In late May this year, scientists at Ecuador’s Geophysics Institute detected a fivefold increase in sulphur dioxide emissions from Cotopaxi—one of the world’s tallest active volcanoes, a looming presence 60 kilometres south of Quito, the national capital. On 17 June, the volcano’s vent began spewing plumes of gas and steam a kilometre into the sky. Two months later, on the morning of 14 August, it erupted. The eruption continues today.
In 1877, Cotopaxi’s last major eruption killed over 1,000 people, causing desolation that a government press release described as “terrible and complete.” Today, at its current intensity, the eruption has already disrupted surrounding areas.
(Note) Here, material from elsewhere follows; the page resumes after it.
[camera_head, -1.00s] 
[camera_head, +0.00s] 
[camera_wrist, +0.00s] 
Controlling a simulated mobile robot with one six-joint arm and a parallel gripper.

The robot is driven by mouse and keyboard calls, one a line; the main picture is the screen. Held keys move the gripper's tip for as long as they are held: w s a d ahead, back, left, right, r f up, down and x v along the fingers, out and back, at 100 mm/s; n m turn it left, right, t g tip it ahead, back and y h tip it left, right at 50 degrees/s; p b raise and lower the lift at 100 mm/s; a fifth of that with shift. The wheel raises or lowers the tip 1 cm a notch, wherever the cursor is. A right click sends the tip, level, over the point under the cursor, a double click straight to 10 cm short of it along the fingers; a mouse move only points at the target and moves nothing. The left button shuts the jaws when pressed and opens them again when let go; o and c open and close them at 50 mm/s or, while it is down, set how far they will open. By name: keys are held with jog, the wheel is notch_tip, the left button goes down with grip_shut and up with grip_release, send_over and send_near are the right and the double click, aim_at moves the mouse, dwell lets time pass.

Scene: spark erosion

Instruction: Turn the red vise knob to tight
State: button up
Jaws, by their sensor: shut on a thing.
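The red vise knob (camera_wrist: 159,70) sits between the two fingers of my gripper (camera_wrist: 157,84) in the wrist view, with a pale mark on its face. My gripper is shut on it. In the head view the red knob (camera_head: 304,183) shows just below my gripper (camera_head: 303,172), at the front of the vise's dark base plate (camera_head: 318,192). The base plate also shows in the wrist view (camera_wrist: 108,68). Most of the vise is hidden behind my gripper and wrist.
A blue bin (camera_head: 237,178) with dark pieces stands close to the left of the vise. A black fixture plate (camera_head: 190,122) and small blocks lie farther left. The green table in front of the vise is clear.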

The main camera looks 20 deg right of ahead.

Thousands have fled their homes, as rumours of impending mudslides spread through vulnerable communities. Falling ash, which can harm respiratory health, threatens Quito’s population of more than two and a half million, as well as livestock and crops that are vital to the largely agricultural Cotopaxi province.
This natural upheaval coincided with turmoil in Ecuador’s political world, which was being rocked by some of the strongest protests and public dissatisfaction since President Rafael Correa took office eight years ago. On 13 August, the Confederation of Indigenous Nationalities, an activist organisation, finished a two-week march from southern Ecuador into Quito. They protested things such as mining projects, central government control over local policy, and constitutional amendments seeking to erase presidential term limits. Several of the confederation’s complaints were popular among the wider public, especially their opposition to the amendments.